Hi, I posted previously (https://communities.sas.com/t5/Statistical-Procedures/longitudinal-multilevel-analysis-multiple-records-per-person/td-p/772039) and got some excellent advice about modeling a longitudinal data set.
Summary: Dependent variable = gender. Independent variables = year and person’s position_department (e.g. Senior – Marketing, Principal-Marketing). The interest is in changes in gender over time.
Received advice to: run a model of year, position_department, and their interaction which worked nicely.
Now, I want to show predicted probabilities for: 1) ALL positions_departments combined (1 plot of gender over time), and 2) by department (vs. by position_department).

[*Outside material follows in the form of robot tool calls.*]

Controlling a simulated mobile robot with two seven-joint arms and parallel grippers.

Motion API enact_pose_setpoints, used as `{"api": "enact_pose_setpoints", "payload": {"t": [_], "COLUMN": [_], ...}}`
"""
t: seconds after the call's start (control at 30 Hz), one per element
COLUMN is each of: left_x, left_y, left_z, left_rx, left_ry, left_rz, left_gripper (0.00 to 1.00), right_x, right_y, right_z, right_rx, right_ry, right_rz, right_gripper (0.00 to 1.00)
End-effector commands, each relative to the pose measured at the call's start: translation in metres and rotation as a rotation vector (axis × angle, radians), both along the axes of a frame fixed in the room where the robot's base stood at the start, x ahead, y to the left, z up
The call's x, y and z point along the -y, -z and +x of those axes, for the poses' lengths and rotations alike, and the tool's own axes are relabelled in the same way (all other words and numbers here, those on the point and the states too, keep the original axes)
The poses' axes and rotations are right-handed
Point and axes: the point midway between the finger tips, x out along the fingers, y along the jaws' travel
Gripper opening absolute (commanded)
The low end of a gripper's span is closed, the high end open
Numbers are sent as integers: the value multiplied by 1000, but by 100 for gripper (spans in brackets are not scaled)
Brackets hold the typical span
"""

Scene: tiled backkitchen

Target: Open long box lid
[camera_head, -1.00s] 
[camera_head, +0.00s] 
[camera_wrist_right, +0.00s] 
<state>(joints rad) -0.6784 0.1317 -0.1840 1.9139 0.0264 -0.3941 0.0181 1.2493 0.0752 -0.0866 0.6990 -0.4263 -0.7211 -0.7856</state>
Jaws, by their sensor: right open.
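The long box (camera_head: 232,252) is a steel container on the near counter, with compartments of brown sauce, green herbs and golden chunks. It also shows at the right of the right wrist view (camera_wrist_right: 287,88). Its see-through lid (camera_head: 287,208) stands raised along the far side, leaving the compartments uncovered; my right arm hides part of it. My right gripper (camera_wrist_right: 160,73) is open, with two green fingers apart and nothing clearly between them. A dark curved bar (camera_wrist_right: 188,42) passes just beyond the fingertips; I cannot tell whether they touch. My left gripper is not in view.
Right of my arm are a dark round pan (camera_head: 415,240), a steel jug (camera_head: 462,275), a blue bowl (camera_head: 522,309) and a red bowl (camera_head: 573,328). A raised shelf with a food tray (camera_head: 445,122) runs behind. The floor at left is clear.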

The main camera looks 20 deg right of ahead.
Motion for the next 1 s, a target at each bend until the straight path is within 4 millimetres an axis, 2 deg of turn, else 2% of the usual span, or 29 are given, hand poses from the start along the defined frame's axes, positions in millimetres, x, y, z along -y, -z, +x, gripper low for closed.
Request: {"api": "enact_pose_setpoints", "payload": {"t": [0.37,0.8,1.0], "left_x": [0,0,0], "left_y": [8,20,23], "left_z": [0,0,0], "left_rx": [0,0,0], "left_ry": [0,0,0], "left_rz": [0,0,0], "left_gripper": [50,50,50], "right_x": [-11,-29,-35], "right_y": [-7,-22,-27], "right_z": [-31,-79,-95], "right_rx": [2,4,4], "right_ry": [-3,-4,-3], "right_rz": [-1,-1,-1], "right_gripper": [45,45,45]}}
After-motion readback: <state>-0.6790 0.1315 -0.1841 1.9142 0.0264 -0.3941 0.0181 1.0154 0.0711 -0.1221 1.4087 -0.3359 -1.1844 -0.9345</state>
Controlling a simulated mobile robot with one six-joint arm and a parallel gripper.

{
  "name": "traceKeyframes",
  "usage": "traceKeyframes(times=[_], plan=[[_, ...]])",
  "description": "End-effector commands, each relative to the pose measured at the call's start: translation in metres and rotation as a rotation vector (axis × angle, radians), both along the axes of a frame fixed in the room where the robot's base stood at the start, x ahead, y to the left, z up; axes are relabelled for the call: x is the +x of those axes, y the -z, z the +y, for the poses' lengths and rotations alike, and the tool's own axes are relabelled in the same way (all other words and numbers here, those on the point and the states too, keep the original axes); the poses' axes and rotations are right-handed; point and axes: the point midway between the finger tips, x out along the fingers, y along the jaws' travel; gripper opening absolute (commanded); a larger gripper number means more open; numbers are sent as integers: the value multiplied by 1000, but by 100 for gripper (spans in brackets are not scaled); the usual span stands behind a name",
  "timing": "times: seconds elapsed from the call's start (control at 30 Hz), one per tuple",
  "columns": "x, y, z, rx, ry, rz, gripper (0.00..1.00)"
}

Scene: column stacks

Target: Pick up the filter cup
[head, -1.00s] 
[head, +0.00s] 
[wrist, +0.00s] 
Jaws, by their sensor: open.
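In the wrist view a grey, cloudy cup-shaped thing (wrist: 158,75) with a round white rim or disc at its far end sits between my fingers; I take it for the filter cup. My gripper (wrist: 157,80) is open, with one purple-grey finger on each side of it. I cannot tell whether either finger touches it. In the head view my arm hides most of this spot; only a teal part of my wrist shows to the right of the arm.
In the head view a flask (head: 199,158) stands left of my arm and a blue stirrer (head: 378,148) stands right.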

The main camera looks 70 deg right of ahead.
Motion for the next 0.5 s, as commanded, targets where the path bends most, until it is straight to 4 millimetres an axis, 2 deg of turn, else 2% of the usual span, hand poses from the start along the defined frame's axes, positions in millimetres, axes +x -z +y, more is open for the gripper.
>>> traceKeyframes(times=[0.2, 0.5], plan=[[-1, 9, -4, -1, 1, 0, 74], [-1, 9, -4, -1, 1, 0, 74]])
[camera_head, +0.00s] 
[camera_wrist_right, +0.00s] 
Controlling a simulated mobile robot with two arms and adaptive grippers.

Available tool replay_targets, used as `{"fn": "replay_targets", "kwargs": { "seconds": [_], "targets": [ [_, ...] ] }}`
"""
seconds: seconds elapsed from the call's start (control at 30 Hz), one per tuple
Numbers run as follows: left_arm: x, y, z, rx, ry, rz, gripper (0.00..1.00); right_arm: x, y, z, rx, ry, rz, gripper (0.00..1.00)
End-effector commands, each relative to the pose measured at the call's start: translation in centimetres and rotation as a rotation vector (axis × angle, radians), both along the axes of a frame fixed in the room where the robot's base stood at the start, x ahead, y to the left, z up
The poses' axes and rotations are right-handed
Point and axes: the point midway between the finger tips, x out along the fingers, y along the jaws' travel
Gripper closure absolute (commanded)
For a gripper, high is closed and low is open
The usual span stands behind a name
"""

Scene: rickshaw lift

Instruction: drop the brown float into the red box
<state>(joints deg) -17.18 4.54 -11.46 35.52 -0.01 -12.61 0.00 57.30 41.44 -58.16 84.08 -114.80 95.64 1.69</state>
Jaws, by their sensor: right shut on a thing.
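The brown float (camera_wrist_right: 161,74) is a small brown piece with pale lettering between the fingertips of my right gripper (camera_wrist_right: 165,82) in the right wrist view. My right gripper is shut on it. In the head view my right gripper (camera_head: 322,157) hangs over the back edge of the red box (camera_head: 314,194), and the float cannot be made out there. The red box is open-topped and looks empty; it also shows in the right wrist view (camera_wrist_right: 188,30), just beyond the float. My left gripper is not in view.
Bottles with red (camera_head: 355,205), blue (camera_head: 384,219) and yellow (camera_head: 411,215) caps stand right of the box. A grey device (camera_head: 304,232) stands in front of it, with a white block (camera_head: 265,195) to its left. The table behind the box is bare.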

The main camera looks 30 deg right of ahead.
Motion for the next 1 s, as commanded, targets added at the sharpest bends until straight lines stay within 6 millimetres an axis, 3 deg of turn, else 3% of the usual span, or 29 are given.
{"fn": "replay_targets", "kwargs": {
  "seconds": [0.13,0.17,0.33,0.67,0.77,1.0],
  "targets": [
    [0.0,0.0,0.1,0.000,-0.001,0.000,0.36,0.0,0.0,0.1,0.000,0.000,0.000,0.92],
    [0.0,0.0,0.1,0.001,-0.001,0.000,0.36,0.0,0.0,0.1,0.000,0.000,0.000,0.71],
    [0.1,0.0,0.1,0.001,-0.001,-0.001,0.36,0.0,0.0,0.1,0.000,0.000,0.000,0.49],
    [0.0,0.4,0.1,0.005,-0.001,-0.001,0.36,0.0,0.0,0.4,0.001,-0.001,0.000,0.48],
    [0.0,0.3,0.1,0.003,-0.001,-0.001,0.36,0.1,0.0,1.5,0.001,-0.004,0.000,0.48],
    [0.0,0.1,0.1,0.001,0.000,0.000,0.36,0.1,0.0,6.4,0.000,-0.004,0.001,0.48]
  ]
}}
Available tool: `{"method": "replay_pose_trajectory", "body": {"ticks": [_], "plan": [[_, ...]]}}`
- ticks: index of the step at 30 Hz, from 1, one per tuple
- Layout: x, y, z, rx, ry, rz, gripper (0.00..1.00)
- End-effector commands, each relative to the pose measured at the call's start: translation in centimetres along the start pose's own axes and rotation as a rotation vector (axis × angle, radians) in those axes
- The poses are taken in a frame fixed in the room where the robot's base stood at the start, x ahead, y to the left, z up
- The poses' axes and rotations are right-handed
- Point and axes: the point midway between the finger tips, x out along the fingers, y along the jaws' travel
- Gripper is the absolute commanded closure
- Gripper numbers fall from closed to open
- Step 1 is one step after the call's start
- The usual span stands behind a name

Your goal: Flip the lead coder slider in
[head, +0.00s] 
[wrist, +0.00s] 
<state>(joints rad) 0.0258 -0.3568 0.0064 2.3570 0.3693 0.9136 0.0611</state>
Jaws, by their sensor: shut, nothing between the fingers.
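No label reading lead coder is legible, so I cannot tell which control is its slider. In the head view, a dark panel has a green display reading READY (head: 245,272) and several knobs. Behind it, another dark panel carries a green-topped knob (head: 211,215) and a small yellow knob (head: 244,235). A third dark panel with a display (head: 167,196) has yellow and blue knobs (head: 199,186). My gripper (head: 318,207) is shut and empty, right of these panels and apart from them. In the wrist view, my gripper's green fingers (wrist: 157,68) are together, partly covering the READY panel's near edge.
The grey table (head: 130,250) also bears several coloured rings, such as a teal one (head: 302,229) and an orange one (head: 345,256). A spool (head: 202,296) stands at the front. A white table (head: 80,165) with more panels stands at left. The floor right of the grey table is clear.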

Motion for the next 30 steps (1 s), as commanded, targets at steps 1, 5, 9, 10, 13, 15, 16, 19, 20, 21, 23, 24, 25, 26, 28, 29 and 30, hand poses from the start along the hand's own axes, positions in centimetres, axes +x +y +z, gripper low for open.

Problem: there are duplicate people in a given year because the same person can be associated with more than one position_department. For example, the person below shows up in the data 4 times in a given year (therefore, their gender would be counted 4 times):
person
gender
year
Position-department
department
position
1
M
2017
Senior-Marketing
Marketing
Senior
1
M
2017
Principal-Marketing
Marketing
Principal
1
M
2017
Senior-Finance
Finance
Senior
1
M
2017
Principal-Finance
Finance
Principal
This structure worked for my first question (analysis by position-department), however, if I just look at gender and year for all position-departments this person would be counted 4 times. Seems to be 2 options:
1) drop the duplicates (which would change the data and total N) and run 2 extra models. 1 extra model for all positions-departments combined after dropping duplicates (so data would have 1 row per person-year); and 1 extra model for analysis by department (data would have 1 row per person, year and department)
2) use the model previously estimated of year, position_department, and their interaction and output the predicted probabilities at department level and for all position-departments combined, which would give slightly different results since duplicates have not been dropped.
Best option? Any thoughts would be much appreciated. thank you!